Sunday, November 1, 2009

Ask Amber George...

The first time I saw Amber George's beautiful encaustic paintings was two years ago when I was doing a random search of encaustic artists. I stumbled upon her work and fell in love with her paintings depicting leaves, intricate patterns, and lovely textures immediately. What can I say, I like twigs and leaves, as is apparent in my previous series, and Amber does nature extremely well. We became Facebook friends (I guess it really is good for networking) and she has been a tremendous source of information in my quest to become a full-time artist, even though we have never met in person.

I had a ton of questions for Amber and she was nice enough to answer them and give me some sound advice.
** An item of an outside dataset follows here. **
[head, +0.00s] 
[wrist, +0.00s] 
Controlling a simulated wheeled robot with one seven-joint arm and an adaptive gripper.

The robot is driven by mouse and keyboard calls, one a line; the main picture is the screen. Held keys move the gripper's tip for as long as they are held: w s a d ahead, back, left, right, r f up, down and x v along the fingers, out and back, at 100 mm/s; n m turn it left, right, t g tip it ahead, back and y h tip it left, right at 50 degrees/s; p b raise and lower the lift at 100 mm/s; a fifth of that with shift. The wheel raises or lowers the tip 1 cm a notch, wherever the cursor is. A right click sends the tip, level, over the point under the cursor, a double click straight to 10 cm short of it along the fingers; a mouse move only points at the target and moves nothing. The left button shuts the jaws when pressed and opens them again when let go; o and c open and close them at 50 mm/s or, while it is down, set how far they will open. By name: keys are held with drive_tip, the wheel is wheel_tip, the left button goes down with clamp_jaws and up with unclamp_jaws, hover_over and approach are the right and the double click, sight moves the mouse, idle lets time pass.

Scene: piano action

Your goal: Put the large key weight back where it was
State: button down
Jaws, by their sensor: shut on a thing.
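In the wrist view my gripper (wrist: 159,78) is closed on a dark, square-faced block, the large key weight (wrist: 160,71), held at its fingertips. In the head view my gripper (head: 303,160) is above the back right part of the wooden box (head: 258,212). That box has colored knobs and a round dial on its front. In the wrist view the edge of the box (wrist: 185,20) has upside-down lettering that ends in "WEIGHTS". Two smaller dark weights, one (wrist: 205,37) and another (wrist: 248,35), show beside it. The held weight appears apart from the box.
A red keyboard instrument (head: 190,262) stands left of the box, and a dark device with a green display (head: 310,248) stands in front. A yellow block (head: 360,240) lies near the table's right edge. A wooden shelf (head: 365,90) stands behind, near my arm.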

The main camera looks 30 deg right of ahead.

Here is a summary of what she said:

1. Before quiting your day job, get your money stuff squared away - pay off what ever you can and save up as much money as possible.

2. Figure out what you'll do for health insurance since you won't have a full-time job that pays for benefits anymore.

3. Consider either going part time or plan on teaching a couple of workshops or one-on-one sessions to transition into quiting your day job. This helps on the months that nothing or little sells. It's piece of mind to know that you have some income that is steady and it helps you continue to network and be social.

4. Look at galleries across the country to represent your work and do your homework. Is your work a fit? Do they represent only abstract when you paint figuratively? Do they represent emerging artists?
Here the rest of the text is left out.